In an elevator, parents are warned: "Please lead your child to tare the life."
I remember years ago when I was in Hong Kong, the Chinese referred to white people with light eyes as ghosts. Because we were so light. They had a game where they'd pretend that they could walk through these "ghosts". Which of course, they couldn't. It resulted into them running square into white people who happened to have blue or green eyes. I learned to put my shoulder down a little when I'd see one of these people approaching who wanted to walk through me. I'd put my shoulder down and when they made contact I'd put a little something extra into it so that they'd spin completely around. I ain't no ghost, bitch.
But this view of me never made me feel inferior. It didn't even piss me off. Oh sure, I didn't like being run into, that's why I put my shoulder into it. But, they're view of me didn't compromise how I feel about myself. Should it have? I imagine that I looked quite different to them. I should have. My ancestors evolved on a different side of the planet than theirs did and that's okay. They looked quite different to me as well. And they should have.
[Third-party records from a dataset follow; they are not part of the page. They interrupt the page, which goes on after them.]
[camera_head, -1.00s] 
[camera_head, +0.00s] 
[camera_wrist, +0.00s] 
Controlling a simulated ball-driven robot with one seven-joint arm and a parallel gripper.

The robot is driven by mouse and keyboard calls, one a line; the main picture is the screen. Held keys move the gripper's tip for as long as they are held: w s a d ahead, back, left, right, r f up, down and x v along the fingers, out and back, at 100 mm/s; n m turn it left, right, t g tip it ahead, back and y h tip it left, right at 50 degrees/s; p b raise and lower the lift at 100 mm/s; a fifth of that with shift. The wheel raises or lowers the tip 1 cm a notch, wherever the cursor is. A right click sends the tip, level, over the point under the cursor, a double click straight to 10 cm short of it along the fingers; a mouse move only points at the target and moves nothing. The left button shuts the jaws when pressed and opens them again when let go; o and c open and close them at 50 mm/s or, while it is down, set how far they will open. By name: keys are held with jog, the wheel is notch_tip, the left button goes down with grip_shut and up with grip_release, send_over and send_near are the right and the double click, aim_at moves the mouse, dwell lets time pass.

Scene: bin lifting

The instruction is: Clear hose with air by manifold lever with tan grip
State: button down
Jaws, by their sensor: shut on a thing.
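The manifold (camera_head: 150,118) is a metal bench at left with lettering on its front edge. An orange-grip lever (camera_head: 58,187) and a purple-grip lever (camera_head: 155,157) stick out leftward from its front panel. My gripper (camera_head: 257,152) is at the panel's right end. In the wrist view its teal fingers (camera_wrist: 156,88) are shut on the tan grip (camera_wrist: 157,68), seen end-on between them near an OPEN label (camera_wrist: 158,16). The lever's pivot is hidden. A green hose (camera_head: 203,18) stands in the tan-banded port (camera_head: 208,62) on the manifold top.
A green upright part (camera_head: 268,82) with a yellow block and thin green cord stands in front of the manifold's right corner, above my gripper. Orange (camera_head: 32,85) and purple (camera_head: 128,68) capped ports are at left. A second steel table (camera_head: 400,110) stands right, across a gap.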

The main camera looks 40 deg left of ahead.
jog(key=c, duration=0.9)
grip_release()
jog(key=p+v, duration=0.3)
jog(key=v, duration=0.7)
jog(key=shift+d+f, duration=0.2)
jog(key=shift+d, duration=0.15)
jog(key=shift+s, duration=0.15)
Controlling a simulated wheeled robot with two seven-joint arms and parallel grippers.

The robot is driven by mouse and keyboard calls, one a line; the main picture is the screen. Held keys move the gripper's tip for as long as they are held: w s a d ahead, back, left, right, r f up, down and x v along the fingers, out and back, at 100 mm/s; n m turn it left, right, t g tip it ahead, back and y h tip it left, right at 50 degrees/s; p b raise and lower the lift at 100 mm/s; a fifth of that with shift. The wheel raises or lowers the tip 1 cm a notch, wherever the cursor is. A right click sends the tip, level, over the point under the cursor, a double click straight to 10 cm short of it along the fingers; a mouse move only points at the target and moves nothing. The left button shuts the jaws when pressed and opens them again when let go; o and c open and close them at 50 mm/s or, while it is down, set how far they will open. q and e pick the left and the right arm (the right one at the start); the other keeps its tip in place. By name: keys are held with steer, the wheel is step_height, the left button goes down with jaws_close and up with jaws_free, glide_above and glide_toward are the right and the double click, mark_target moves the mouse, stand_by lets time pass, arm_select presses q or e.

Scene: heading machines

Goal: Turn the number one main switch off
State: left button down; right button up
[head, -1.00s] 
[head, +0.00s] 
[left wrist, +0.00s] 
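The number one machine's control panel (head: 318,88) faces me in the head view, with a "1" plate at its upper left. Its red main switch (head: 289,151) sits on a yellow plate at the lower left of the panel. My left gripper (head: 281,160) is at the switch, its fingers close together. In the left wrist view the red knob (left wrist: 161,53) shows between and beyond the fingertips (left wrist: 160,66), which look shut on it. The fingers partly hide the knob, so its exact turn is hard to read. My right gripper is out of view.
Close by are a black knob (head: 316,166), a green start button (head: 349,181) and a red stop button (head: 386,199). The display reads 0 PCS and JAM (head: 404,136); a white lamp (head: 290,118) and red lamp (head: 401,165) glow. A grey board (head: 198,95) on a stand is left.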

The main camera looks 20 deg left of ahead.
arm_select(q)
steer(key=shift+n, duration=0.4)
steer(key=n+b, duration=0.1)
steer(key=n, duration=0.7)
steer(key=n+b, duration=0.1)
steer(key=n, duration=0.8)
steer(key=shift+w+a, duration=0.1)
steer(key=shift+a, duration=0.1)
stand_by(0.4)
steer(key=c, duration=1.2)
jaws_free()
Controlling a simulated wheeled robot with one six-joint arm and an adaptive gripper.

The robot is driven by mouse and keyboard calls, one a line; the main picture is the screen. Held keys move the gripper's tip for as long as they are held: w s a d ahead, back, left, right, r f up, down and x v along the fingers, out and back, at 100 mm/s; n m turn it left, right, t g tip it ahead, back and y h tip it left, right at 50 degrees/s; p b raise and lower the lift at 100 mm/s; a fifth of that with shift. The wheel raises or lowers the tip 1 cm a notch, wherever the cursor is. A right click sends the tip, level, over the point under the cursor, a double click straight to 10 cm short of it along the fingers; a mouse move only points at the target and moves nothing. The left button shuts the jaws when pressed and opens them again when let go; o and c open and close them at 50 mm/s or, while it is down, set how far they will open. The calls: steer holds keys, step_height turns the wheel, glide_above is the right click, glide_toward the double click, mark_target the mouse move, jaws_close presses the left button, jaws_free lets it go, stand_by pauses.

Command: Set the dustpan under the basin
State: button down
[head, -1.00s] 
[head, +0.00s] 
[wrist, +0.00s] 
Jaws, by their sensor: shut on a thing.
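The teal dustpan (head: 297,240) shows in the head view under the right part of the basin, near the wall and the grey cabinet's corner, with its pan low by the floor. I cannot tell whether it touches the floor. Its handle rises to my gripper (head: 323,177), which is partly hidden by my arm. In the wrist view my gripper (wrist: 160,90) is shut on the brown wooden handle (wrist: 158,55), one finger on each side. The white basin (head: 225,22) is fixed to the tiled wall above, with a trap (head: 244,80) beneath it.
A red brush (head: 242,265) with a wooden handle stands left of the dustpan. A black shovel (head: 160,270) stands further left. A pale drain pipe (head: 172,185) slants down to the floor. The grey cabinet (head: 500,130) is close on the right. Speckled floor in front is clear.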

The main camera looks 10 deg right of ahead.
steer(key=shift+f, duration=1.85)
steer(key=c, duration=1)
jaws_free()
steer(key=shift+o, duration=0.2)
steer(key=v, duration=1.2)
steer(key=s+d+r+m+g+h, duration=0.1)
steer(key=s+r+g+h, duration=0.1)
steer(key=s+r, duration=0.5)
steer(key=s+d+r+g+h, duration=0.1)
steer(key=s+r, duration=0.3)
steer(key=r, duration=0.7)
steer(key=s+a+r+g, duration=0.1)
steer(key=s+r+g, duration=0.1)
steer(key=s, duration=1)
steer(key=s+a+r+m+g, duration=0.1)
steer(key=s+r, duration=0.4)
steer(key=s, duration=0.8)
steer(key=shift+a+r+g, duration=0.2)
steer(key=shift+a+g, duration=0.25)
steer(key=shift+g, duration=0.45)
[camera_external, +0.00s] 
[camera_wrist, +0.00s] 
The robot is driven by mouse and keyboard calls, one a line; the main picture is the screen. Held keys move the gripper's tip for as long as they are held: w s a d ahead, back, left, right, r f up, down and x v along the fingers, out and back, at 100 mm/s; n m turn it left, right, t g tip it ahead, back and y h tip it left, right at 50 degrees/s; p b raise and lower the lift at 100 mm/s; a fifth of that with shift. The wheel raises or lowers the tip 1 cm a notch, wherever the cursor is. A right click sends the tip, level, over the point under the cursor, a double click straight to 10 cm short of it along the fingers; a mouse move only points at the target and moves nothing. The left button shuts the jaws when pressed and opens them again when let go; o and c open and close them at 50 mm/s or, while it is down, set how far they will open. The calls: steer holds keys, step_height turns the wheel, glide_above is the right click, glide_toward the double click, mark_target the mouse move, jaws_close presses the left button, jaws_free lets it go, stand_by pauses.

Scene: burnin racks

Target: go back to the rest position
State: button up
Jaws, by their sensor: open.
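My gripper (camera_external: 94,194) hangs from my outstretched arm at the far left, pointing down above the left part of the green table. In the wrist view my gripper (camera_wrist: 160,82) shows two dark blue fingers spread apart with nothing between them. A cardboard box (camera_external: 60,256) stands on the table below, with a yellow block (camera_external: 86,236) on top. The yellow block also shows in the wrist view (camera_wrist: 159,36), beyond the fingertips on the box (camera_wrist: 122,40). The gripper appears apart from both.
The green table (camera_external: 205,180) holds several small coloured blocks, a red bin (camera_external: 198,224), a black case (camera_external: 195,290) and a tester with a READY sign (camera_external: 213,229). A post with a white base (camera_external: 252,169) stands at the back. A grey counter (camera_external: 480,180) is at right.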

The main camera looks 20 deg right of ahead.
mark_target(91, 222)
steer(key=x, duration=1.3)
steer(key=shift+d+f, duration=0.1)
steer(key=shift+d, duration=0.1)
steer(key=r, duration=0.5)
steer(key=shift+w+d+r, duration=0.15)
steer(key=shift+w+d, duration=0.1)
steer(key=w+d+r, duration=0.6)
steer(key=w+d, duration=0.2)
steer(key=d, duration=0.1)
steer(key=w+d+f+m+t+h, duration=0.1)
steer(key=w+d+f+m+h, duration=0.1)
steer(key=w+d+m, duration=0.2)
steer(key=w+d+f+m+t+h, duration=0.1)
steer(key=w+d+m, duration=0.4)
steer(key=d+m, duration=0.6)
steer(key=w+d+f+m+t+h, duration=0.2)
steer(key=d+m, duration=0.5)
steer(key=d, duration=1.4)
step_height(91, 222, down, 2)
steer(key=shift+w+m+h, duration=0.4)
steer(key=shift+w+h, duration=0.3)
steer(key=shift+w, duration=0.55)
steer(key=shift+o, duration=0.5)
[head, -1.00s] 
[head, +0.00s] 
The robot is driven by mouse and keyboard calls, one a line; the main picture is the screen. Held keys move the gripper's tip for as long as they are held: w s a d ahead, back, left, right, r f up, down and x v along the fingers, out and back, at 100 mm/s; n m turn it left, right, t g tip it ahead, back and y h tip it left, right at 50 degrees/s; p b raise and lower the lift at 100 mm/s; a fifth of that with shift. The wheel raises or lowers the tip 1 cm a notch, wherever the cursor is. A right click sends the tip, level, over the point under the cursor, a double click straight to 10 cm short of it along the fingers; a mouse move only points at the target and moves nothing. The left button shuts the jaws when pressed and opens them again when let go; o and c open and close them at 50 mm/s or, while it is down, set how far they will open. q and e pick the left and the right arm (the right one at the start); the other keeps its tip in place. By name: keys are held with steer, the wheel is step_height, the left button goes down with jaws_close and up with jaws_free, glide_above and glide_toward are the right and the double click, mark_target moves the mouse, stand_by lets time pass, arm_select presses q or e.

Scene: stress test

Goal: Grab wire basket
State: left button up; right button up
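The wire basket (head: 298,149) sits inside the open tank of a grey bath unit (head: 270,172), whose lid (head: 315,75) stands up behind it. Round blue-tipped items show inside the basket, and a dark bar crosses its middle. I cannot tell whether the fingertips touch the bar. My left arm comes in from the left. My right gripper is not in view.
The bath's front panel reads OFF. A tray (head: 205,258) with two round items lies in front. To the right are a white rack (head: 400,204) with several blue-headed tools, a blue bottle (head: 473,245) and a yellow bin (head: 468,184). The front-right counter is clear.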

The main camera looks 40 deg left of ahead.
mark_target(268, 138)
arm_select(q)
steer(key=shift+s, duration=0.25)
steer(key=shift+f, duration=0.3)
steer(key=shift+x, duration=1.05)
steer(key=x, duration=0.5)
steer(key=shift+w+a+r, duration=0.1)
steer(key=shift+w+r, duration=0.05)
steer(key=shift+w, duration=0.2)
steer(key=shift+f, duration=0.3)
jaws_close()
Even when Will and I were in Tiananmen Square, the amount of attention I received was unbelievable. They were literally gathering around me and taking pictures with me as the center piece. I don't think that being naked really had anything to do with it. But it may have. They had probably never seen such a big wang before. Oh sure, they knew plenty of "Wangs", but those were people, not penises. Okay, bad joke. Anyway, I asked Will if maybe they thought I was someone else? Well, it turned out that a lot of the people there were visiting from the countryside and hadn't seen many westerners before. I was a novelty. They stared at my blue eyes in wonder and giggled to each other. And it was really quite an extraordinary experience. Especially once I began throwing lit fire crackers at them.
But I have a question to ask. Since when are our differences not allowed to be laughed at? Differences in peoples and culture is celebrated in so many ways through art, literature, dance, music and theater. But it shouldn't be in comedy? Societies are taking themselves WAYYYY TOO SERIOUSLY these days.
If anyone thinks that no one makes fun of English speaking people making an attempt at other languages and customs, they're wrong. Just recently in Paris, Will and I tried our best to learn their customs and use our French. I'm sure we slaughtered it and the French giggled, but not anymore than we would giggle if someone were motioning with their right hand while referring to taking a left, which I did. I mixed up my "left" and "right" while asking for directions. It was funny. And it was okay. I was still breathing after fucking it up. It didn't mean that I was less of a person. It means I struggled with a language barrier. But, at least I tried. And I truly believe that they appreciated the effort.
To ignore our differences here in our own society is just as ridiculous. In fact, over-political correctness is racist in its own regard. To pretend that differences don't exist and to NOT acknowledge comedy in that difference is insinuating that if one DOES acknowledge it, than they're saying that the difference in what is "perceived" to be the proper is superior. While the "improper" difference is inferior.
Difference does NOT equate to inferiority. I celebrate our differences all the time by making fun of them. They're funny. I do a whole slew of various accents with my characters and the characters in my play. And if you think that my comedic references to our differences is implying that I think that people different than myself are inferior, than maybe you should check out your own base of your own perceptions.
Awaiting Xtasy talks of this often. She lives in Mississippi and doesn't speak in "proper English". It doesn't mean that she's stupid, quite the contrary. If you're paying attention to what she's saying, rather than how she's saying it, you'll see it quite clearly.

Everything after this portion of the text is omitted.